→ WHAT YOU SHOULD DO
Write out all of the records precisely. Skip anything that is a picture.

→ RECORDS SUPPLIED
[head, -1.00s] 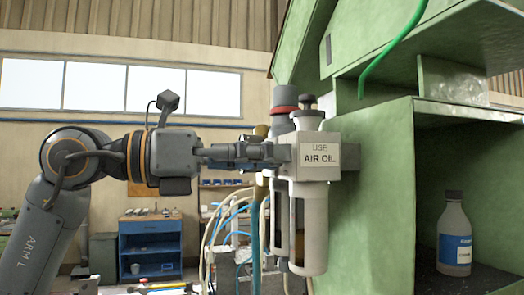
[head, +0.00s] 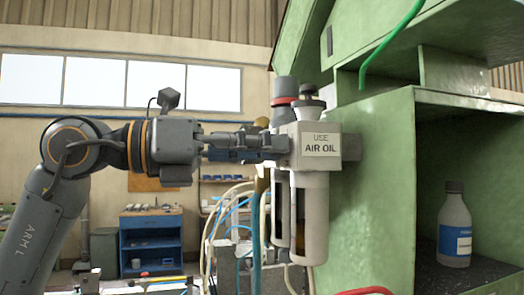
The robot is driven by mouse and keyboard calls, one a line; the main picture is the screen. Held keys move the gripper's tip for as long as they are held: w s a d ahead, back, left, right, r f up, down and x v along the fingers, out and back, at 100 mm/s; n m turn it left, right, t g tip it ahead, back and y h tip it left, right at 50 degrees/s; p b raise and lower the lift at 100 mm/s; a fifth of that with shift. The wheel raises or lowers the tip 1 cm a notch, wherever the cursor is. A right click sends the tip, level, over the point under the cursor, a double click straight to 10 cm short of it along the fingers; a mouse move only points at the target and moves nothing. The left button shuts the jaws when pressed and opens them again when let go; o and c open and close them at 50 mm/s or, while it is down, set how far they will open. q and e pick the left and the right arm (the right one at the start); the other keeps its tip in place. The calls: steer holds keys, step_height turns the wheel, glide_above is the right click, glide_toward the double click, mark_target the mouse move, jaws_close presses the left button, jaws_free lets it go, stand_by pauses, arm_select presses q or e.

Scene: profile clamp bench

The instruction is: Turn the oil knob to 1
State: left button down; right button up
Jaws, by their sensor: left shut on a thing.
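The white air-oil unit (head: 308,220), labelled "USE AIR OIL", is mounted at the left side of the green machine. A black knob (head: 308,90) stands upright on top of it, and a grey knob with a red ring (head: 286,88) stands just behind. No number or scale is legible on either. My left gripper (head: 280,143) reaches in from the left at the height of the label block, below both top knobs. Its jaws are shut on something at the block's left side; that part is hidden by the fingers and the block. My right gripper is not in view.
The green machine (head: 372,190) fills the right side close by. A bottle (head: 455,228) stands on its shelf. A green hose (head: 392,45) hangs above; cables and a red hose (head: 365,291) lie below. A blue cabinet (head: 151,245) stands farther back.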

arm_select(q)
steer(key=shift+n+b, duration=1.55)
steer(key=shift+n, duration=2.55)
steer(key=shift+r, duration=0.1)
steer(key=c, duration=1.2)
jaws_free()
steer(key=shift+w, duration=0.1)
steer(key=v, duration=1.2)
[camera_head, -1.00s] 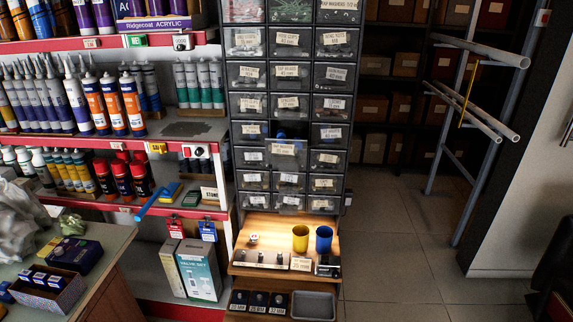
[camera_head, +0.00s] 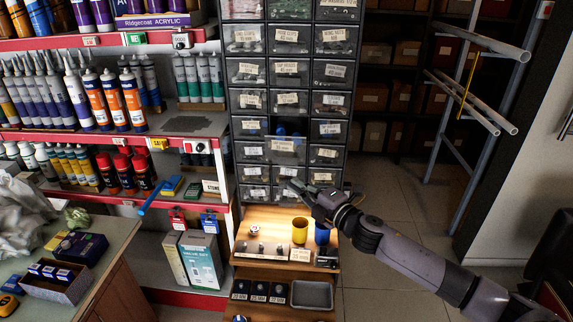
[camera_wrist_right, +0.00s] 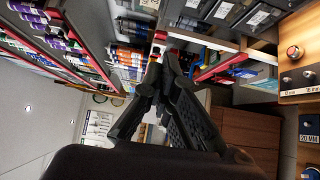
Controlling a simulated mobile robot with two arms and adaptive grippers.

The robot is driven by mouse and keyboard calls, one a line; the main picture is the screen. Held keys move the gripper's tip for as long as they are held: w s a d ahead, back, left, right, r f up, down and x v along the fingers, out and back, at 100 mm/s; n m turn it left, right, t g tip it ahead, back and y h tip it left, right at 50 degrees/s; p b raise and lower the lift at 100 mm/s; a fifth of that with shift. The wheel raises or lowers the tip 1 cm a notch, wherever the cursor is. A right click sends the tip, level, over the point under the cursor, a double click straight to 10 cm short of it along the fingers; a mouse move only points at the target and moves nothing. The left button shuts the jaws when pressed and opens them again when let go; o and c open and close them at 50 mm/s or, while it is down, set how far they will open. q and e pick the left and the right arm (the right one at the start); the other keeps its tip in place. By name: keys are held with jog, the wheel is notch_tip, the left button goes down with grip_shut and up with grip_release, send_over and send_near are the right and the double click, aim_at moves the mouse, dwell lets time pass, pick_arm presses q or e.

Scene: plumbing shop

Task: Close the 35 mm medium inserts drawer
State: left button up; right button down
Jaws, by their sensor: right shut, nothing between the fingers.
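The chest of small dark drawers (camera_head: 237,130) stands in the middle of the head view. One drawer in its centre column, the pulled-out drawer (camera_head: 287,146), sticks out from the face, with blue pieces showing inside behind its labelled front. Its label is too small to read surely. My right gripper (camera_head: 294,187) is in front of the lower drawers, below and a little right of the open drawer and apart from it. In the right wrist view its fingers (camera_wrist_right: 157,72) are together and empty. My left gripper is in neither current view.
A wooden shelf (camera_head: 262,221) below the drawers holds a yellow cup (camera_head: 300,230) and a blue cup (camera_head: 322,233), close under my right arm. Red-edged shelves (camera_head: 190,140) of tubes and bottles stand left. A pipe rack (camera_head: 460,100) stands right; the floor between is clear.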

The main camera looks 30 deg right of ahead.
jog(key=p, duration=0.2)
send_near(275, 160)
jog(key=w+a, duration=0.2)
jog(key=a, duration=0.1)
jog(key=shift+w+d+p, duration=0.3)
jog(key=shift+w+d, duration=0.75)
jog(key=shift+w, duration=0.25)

→ RESPONSE TO THIS TASK
[head, -1.00s] 
[head, +0.00s] 
The robot is driven by mouse and keyboard calls, one a line; the main picture is the screen. Held keys move the gripper's tip for as long as they are held: w s a d ahead, back, left, right, r f up, down and x v along the fingers, out and back, at 100 mm/s; n m turn it left, right, t g tip it ahead, back and y h tip it left, right at 50 degrees/s; p b raise and lower the lift at 100 mm/s; a fifth of that with shift. The wheel raises or lowers the tip 1 cm a notch, wherever the cursor is. A right click sends the tip, level, over the point under the cursor, a double click straight to 10 cm short of it along the fingers; a mouse move only points at the target and moves nothing. The left button shuts the jaws when pressed and opens them again when let go; o and c open and close them at 50 mm/s or, while it is down, set how far they will open. q and e pick the left and the right arm (the right one at the start); the other keeps its tip in place. The calls: steer holds keys, step_height turns the wheel, glide_above is the right click, glide_toward the double click, mark_target the mouse move, jaws_close presses the left button, jaws_free lets it go, stand_by pauses, arm_select presses q or e.

Scene: profile clamp bench

The instruction is: Turn the oil knob to 1
State: left button down; right button up
Jaws, by their sensor: left shut on a thing.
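The white air-oil unit (head: 308,220), labelled "USE AIR OIL", is mounted at the left side of the green machine. A black knob (head: 308,90) stands upright on top of it, and a grey knob with a red ring (head: 286,88) stands just behind. No number or scale is legible on either. My left gripper (head: 280,143) reaches in from the left at the height of the label block, below both top knobs. Its jaws are shut on something at the block's left side; that part is hidden by the fingers and the block. My right gripper is not in view.
The green machine (head: 372,190) fills the right side close by. A bottle (head: 455,228) stands on its shelf. A green hose (head: 392,45) hangs above; cables and a red hose (head: 365,291) lie below. A blue cabinet (head: 151,245) stands farther back.

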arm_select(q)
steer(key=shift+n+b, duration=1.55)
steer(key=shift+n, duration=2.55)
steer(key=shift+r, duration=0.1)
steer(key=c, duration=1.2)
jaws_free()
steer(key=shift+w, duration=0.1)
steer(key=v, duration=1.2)
[camera_head, -1.00s] 
[camera_head, +0.00s] 
[camera_wrist_right, +0.00s] 
Controlling a simulated mobile robot with two arms and adaptive grippers.

The robot is driven by mouse and keyboard calls, one a line; the main picture is the screen. Held keys move the gripper's tip for as long as they are held: w s a d ahead, back, left, right, r f up, down and x v along the fingers, out and back, at 100 mm/s; n m turn it left, right, t g tip it ahead, back and y h tip it left, right at 50 degrees/s; p b raise and lower the lift at 100 mm/s; a fifth of that with shift. The wheel raises or lowers the tip 1 cm a notch, wherever the cursor is. A right click sends the tip, level, over the point under the cursor, a double click straight to 10 cm short of it along the fingers; a mouse move only points at the target and moves nothing. The left button shuts the jaws when pressed and opens them again when let go; o and c open and close them at 50 mm/s or, while it is down, set how far they will open. q and e pick the left and the right arm (the right one at the start); the other keeps its tip in place. By name: keys are held with jog, the wheel is notch_tip, the left button goes down with grip_shut and up with grip_release, send_over and send_near are the right and the double click, aim_at moves the mouse, dwell lets time pass, pick_arm presses q or e.

Scene: plumbing shop

Task: Close the 35 mm medium inserts drawer
State: left button up; right button down
Jaws, by their sensor: right shut, nothing between the fingers.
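The chest of small dark drawers (camera_head: 237,130) stands in the middle of the head view. One drawer in its centre column, the pulled-out drawer (camera_head: 287,146), sticks out from the face, with blue pieces showing inside behind its labelled front. Its label is too small to read surely. My right gripper (camera_head: 294,187) is in front of the lower drawers, below and a little right of the open drawer and apart from it. In the right wrist view its fingers (camera_wrist_right: 157,72) are together and empty. My left gripper is in neither current view.
A wooden shelf (camera_head: 262,221) below the drawers holds a yellow cup (camera_head: 300,230) and a blue cup (camera_head: 322,233), close under my right arm. Red-edged shelves (camera_head: 190,140) of tubes and bottles stand left. A pipe rack (camera_head: 460,100) stands right; the floor between is clear.

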The main camera looks 30 deg right of ahead.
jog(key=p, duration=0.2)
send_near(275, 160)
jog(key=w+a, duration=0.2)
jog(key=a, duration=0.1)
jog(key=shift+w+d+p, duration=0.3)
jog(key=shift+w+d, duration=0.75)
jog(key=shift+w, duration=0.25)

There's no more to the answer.